Vilayetler içinde bölgeler kurulmasına ilişkin özel bir prosedür belirleyen kanun, Irak Anayasası’nın 117’nci maddesinin ikinci fıkrası ve 118-121’inci maddeleri uyarınca 11 Şubat 2008’de kabul edilmişti. Bu kanuna göre bir vilayetin bölgeye dönüştürülmesi için vilayet meclisinin Bağdat’taki merkezi hükümete başvurması, ardından da talebin bölgesel bağımsızlık referandumu için seçim komisyonuna gönderilmesi gerekiyor.

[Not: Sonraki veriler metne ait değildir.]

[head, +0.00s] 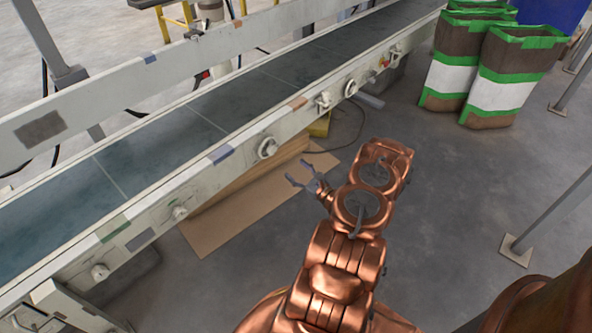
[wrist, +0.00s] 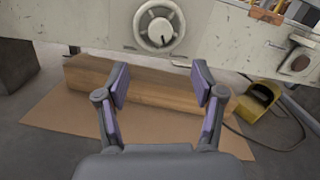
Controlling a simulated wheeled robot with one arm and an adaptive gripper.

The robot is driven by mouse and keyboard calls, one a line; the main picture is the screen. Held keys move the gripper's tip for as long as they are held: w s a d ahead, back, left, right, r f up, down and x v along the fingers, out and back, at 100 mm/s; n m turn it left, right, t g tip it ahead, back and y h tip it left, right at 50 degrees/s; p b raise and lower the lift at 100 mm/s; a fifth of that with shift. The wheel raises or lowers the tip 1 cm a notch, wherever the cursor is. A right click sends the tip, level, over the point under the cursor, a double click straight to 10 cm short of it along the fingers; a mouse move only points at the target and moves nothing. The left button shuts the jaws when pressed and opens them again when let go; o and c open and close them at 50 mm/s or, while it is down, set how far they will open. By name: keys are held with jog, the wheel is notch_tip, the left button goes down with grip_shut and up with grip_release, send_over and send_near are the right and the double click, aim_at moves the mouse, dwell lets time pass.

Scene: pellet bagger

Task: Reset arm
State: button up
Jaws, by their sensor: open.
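My copper arm reaches from the bottom of the head view toward the conveyor. My gripper (head: 308,179) is at its end, near the conveyor's side rail and above the floor. In the wrist view my gripper (wrist: 160,88) is open, with its two purple-padded fingers apart and nothing between them. Beyond the fingers are a long wooden block (wrist: 150,86) and the conveyor's side panel with a round dial (wrist: 159,26).
The conveyor (head: 205,112) runs diagonally across the left. Brown sheet (head: 225,222) lies on the floor beside it. Brown, white and green bags (head: 507,75) stand at the upper right. A yellow pedal-like thing (wrist: 257,100) is right of the block. Posts (head: 560,205) stand at the right.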

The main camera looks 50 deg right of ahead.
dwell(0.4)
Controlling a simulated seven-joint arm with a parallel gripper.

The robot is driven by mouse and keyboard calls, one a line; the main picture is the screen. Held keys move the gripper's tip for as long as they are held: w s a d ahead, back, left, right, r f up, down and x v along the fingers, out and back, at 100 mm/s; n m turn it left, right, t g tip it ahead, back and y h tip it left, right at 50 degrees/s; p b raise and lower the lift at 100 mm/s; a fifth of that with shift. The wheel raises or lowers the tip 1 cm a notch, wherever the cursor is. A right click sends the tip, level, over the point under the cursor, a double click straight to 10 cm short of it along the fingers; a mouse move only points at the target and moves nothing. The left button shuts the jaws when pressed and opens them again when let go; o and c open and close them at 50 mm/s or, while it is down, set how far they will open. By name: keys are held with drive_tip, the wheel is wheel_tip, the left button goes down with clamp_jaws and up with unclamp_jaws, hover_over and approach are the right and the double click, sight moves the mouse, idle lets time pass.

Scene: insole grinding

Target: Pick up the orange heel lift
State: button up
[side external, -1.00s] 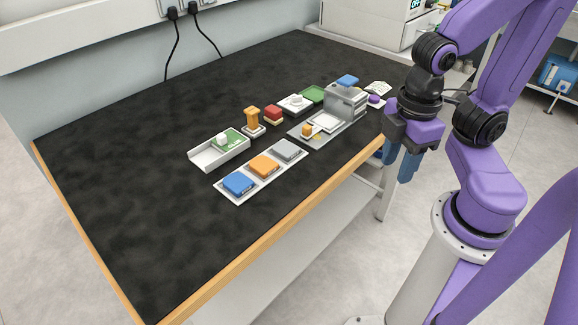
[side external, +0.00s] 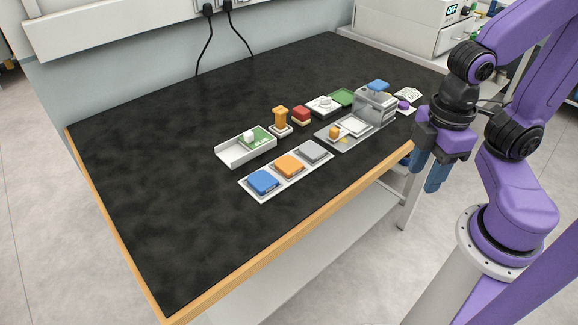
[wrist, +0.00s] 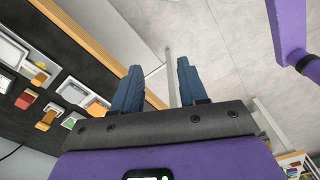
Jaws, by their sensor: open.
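The orange heel lift (side external: 289,166) is a flat, rounded orange pad. It lies in the middle of a pale three-place tray (side external: 266,198), between a blue pad (side external: 263,181) and a grey pad (side external: 312,151). My gripper (side external: 428,168) hangs beyond the table's front right edge, fingers down, well to the right of the lift. Its two blue fingers stand apart with nothing between them. An orange pad, apparently the lift, shows left of the fingers (wrist: 97,107), partly cut off by my gripper's body.
A grey press-like station (side external: 375,103) stands right of the tray. Behind the tray are a white open box (side external: 232,156), an orange stamp-like piece (side external: 280,118), a red block (side external: 301,115) and a green pad (side external: 343,97). The table's left and front areas are clear.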

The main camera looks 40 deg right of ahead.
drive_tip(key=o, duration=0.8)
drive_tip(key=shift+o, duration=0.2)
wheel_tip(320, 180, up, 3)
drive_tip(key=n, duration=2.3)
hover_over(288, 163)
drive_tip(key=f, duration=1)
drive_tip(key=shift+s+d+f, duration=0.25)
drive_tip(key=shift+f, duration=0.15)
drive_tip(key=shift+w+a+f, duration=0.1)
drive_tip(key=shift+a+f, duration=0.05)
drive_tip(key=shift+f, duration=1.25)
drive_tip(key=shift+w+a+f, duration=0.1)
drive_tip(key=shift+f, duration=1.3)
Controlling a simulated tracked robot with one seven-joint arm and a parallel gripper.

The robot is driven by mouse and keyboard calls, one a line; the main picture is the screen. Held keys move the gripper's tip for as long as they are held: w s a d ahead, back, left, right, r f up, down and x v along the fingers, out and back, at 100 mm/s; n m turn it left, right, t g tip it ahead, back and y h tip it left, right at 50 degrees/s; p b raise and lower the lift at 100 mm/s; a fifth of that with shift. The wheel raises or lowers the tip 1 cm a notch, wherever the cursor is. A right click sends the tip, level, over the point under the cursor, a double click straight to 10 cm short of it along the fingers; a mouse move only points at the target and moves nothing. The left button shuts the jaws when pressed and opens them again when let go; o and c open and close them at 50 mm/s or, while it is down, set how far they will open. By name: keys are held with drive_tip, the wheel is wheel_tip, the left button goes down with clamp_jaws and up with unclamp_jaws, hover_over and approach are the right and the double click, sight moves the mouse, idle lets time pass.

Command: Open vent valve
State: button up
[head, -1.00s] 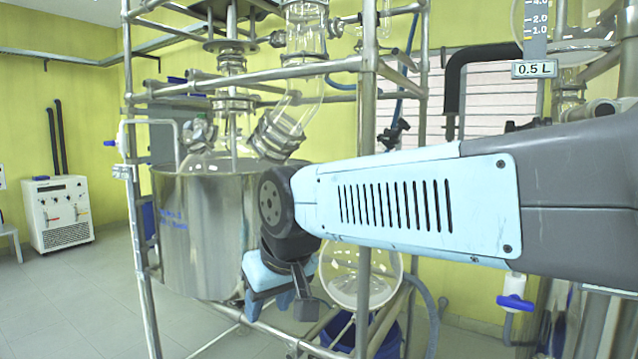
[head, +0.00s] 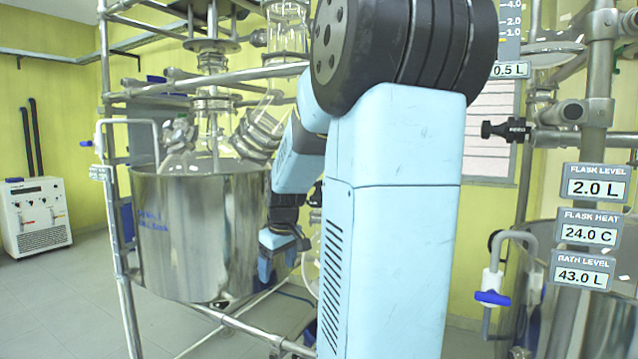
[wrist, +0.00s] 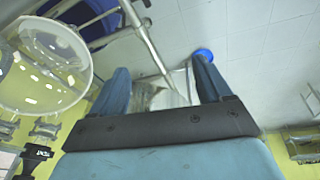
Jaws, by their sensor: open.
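In the head view my gripper (head: 278,262) hangs low in front of the right side of the steel vessel, partly behind my arm. In the wrist view my gripper (wrist: 162,75) has its two blue fingers spread, with nothing held between them. A black valve knob (wrist: 33,155) shows at the lower left of the wrist view, with small lettering that seems to read VENT. It lies to the side of the gripper and apart from it. In the head view a black knob (head: 505,129) sits on the frame right of my arm; its label is too small to read.
The steel vessel (head: 195,235) stands inside a metal pipe frame. A round glass flask (wrist: 42,70) is left of the fingers in the wrist view, above a blue bucket (wrist: 92,12). A blue-handled valve (head: 492,298) is at right. Open floor (head: 50,300) lies at left.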

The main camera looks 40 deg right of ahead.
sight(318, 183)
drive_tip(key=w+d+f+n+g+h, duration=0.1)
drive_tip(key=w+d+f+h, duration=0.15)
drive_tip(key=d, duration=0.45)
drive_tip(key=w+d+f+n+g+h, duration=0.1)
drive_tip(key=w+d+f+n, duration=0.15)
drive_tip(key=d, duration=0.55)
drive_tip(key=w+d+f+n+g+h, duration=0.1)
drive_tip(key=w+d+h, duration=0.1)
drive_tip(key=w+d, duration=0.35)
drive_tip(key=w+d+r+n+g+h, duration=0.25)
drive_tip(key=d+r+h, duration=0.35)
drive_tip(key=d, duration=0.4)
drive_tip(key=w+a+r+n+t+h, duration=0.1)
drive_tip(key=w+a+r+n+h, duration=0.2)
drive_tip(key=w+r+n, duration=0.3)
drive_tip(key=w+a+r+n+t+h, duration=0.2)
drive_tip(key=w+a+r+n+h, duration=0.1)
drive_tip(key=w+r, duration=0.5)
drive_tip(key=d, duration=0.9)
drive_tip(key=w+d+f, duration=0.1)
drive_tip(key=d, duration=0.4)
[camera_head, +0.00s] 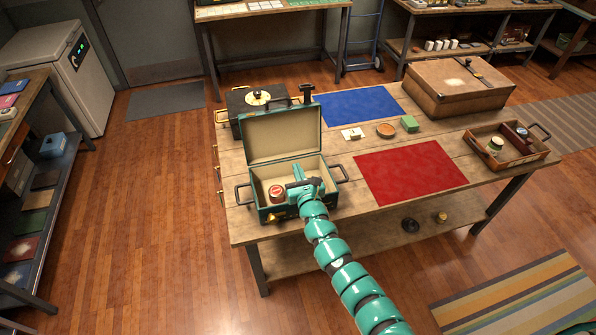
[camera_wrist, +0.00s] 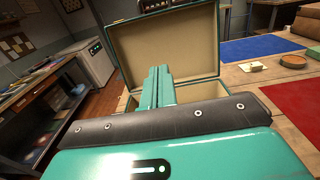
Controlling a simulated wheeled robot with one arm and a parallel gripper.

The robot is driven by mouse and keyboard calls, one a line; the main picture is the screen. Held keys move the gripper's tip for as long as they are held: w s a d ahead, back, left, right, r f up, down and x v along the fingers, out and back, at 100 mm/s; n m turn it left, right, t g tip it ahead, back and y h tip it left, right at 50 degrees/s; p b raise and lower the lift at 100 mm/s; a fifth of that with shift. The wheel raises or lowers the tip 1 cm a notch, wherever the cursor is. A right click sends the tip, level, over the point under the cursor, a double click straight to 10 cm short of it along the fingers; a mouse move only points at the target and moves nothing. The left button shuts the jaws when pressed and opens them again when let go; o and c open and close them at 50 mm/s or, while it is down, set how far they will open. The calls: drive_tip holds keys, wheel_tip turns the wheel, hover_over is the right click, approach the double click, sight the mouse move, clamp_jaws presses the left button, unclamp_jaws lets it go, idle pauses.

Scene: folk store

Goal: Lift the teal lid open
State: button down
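The teal lid (camera_head: 281,136) stands raised at the back of the teal case (camera_head: 300,210), tilted slightly back, its cream lining facing me. The lid fills the upper middle of the wrist view (camera_wrist: 165,55). The case is open on the table, and a red-and-white round tin (camera_head: 276,193) sits inside at the left. My gripper (camera_head: 297,185) is over the case's opening, in front of the lid. In the wrist view its fingers (camera_wrist: 158,82) are close together, with nothing seen between them. I cannot tell whether they touch the lid.
A black case (camera_head: 257,100) stands behind the lid. A red mat (camera_head: 410,172) and blue mat (camera_head: 361,105) lie to the right.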

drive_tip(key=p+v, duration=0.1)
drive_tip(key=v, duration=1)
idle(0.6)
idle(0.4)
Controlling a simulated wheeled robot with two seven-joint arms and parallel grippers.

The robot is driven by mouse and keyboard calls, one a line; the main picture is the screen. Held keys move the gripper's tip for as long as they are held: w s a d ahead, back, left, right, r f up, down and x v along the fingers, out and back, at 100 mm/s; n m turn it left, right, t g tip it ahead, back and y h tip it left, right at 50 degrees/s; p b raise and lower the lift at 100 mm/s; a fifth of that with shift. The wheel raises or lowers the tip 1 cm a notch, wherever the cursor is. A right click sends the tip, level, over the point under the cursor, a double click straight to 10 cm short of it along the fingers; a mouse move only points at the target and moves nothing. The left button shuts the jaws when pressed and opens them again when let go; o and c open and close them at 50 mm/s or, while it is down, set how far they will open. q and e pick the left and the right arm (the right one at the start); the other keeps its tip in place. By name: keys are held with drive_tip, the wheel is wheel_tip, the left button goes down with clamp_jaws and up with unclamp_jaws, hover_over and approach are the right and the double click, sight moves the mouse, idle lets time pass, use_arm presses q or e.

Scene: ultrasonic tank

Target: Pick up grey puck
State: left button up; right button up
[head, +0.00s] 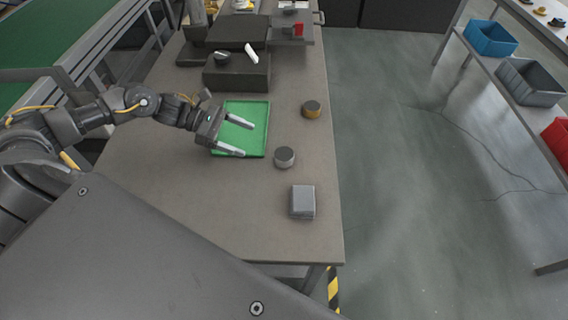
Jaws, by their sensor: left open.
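The grey puck (284,157) is a short round cylinder standing on the table (200,200), just right of the green tray's near right corner. My left gripper (248,138) is open and empty, with its two pale fingers over the green tray (258,112) and pointing right. The fingertips are apart from the puck, a little to its left. My right gripper does not show in the head view.
A dark machine block (236,72) stands at the back. The table's right edge is close to these objects. The front left tabletop is clear.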

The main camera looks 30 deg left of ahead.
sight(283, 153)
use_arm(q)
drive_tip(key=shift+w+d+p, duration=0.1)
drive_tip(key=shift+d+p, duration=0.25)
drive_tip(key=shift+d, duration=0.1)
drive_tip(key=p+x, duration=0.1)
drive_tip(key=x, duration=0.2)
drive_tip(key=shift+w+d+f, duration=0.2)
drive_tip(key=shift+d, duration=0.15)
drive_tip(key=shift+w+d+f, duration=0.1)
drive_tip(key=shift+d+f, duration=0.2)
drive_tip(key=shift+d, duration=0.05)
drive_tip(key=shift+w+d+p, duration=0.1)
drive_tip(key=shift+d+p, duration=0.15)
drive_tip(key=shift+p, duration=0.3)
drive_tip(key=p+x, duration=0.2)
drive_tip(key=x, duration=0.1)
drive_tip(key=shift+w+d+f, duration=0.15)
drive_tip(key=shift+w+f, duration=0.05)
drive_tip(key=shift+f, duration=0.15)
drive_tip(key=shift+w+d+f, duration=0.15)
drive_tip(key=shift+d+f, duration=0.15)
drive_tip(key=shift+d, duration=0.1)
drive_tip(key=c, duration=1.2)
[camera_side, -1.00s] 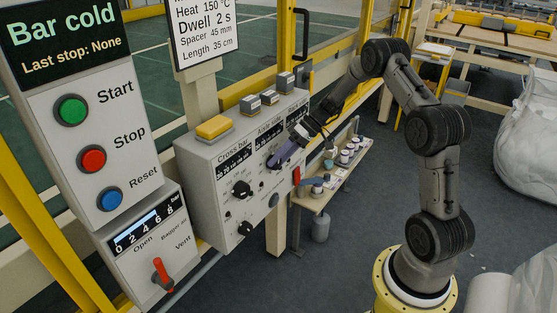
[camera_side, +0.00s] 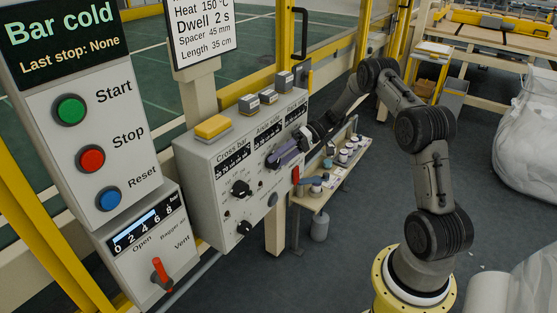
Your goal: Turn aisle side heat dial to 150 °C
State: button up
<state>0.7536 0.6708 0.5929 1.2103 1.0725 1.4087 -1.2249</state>
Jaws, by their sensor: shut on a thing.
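The grey control box (camera_side: 203,185) carries columns labelled Cross bar, Aisle side and Rack side. My gripper (camera_side: 277,160) is at the upper dial of the Aisle side column, its purple-grey fingers shut on the aisle side heat dial. The fingers hide most of that dial, and its setting cannot be read. The Cross bar dial (camera_side: 241,188) is black and stands clear to the left. The sign (camera_side: 204,33) above reads Heat 150 °C, Dwell 2 s, Spacer 45 mm, Length 35 cm.
A panel reading Bar cold (camera_side: 62,30) has green, red and blue buttons at left. A red vent lever (camera_side: 160,272) sits below it. A red handle (camera_side: 296,175) is close below my gripper. A shelf with several small pots (camera_side: 345,157) stands behind.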

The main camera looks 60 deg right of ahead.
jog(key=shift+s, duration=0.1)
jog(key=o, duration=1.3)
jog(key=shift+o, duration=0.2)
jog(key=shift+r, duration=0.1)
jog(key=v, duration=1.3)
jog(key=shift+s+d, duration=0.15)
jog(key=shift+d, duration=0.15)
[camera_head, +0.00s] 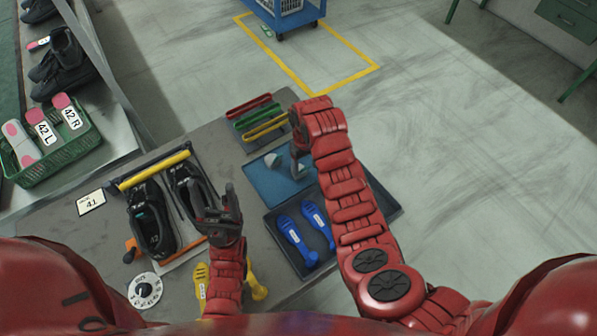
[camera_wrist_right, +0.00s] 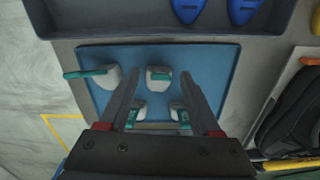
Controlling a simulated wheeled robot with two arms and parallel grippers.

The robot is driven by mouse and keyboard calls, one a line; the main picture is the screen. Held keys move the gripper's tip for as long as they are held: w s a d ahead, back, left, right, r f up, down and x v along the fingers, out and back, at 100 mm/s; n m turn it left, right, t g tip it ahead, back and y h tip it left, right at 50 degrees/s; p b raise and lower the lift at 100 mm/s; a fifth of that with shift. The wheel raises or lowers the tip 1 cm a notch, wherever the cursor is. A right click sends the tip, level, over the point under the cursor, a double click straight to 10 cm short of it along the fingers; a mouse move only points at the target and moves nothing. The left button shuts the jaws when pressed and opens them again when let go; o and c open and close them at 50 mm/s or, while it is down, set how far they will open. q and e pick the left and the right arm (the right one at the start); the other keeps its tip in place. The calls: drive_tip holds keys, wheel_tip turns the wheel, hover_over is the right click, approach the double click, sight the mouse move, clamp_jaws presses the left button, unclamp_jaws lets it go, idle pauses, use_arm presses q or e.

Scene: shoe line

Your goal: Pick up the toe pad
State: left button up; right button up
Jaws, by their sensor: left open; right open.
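Several grey-white toe pads with green tabs lie on a blue mat (camera_wrist_right: 225,62). In the right wrist view one toe pad (camera_wrist_right: 158,77) appears between my fingertips, another (camera_wrist_right: 105,76) is to the left, and two (camera_wrist_right: 137,110) are nearer the wrist, partly behind the fingers. In the head view a toe pad (camera_head: 274,160) shows on the mat (camera_head: 268,186), beside my right gripper (camera_head: 299,158). My right gripper (camera_wrist_right: 161,75) is open with nothing clamped; its height above the pad is unclear. My left gripper (camera_head: 229,205) is open and empty, right of the black shoes (camera_head: 150,215).
A dark tray (camera_head: 282,262) with blue shoe-shaped pieces (camera_head: 297,240) adjoins the mat. Red, green and yellow bars (camera_head: 255,117) lie behind it. A green basket (camera_head: 50,155) stands at left. A dial (camera_head: 145,290) lies in front.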

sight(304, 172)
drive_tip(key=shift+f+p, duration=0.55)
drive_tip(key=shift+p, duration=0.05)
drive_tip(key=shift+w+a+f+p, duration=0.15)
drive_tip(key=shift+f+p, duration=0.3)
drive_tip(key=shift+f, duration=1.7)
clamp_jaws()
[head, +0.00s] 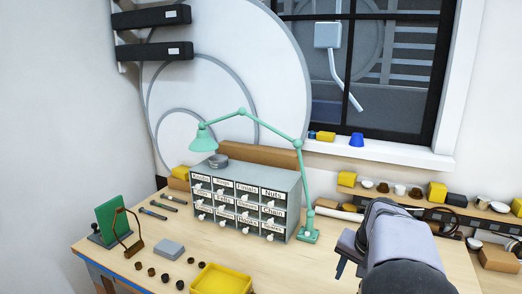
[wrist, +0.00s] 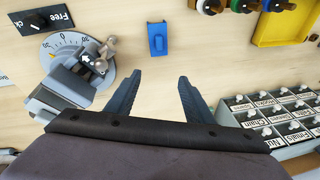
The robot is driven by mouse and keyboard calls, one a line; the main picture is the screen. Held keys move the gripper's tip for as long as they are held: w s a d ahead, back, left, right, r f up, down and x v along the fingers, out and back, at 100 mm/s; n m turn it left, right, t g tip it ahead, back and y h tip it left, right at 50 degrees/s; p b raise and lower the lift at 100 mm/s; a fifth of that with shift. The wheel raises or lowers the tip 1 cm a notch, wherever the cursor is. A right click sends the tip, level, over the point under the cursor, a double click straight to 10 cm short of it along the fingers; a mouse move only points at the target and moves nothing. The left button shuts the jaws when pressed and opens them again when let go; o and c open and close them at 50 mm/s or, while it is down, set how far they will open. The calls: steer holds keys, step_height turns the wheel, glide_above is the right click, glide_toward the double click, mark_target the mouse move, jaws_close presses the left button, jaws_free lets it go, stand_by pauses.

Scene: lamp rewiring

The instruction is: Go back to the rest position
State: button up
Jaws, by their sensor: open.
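My gripper (head: 345,252) is at the lower right of the head view, above the wooden workbench (head: 225,252). In the wrist view, its two dark fingers (wrist: 158,98) stand apart with bare bench between them, so it is open and empty. My wrist and forearm hide part of the bench's right side in the head view. No marker of a rest position shows.
A labelled drawer cabinet (head: 247,200) and a green desk lamp (head: 305,190) stand left of my gripper.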

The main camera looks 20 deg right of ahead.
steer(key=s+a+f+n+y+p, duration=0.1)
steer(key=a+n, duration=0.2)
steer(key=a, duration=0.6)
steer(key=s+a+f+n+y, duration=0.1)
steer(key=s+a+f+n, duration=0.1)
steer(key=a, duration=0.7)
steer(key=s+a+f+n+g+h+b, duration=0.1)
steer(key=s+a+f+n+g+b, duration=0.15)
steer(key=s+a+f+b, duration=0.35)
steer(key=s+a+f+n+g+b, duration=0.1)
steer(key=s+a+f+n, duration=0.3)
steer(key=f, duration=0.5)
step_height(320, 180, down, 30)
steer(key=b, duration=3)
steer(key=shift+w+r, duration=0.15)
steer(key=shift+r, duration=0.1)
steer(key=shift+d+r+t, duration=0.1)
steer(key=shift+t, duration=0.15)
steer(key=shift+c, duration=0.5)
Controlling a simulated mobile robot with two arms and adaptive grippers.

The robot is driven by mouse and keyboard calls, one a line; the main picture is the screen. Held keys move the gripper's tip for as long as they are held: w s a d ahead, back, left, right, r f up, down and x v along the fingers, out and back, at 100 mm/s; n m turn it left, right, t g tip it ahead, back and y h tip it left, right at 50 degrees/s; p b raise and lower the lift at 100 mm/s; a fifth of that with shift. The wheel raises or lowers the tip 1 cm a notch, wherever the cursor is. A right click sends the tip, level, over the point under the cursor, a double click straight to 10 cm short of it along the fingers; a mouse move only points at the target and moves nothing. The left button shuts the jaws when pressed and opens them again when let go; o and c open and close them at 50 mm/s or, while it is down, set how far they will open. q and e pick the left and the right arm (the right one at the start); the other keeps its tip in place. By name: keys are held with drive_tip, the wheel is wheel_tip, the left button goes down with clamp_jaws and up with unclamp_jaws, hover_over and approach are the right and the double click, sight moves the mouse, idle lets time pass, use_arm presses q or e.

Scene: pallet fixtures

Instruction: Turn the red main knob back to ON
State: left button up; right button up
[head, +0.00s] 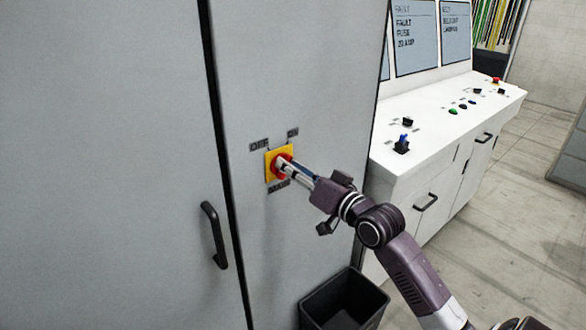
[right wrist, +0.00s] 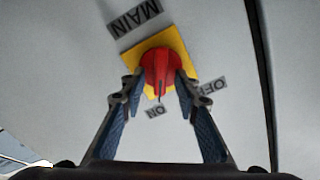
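The red main knob (head: 281,166) sits on a yellow square plate (head: 270,177) on the grey cabinet door. In the right wrist view the knob (right wrist: 160,66) shows with its dark pointer line running down, nearer the ON label (right wrist: 155,112) than the OFF label (right wrist: 208,86). My right gripper (head: 288,169) reaches the knob from the right. In the right wrist view its two fingertips (right wrist: 160,80) lie on either side of the knob and appear to touch it. In the head view the fingers hide part of the knob. My left gripper is not in view.
A black cabinet handle (head: 215,235) is left of the knob, beyond the door seam. A dark open bin (head: 345,300) stands below my right arm. A white control desk (head: 440,130) with switches and screens stands to the right.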

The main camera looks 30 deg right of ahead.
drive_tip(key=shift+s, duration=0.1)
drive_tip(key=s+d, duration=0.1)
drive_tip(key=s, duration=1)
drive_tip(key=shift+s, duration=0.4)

Buna dikkat çeken Müslümavi de şöyle devam etti: “Biz UIİ olarak Kerkük’ün bağımsız bir bölgeye dönüştürülmesine karşıyız. Kerkük’e ilişkin birçok anlaşmazlığın yanı sıra güvenlik sorunu söz konusu, İslam Devleti vilayetin pek çok yerinde varlığını koruyor. Vilayetin geleceğinin ulusal düzeyde tartışılması ve herkesin onay vereceği bir çözümde uzlaşılması gerektiğine inanıyoruz. (...) Kerkük’e dair siyasi anlaşmazlıkların İD’le savaş sonuçlanıncaya kadar erteleneceğini umuyoruz. Ardından 140’ıncı maddenin uygulanmasını ya da başka adil çözüm yollarını tartışabiliriz.”
Mevcut çekişmeler ve zengin petrol rezervleri düşünüldüğünde Kerkük konusunda uzlaşı yakın gelecekte pek olası görünmüyor. Kerkük’ün statüsüne ilişkin çözüm tüm tarafların bazı tavizler vereceği tarihi bir uzlaşıyı gerektiriyor. Bu kapsamda referanduma gidilerek vilayetin Kürdistan’a bağlanması, bağımsız bölge olması ya da Bağdat’a bağlı vilayet olarak kalması kararlaştırılmalı. İhtilafın tırmanması hâlinde ise silahlı çatışma da bir olasılık hâline gelebilir.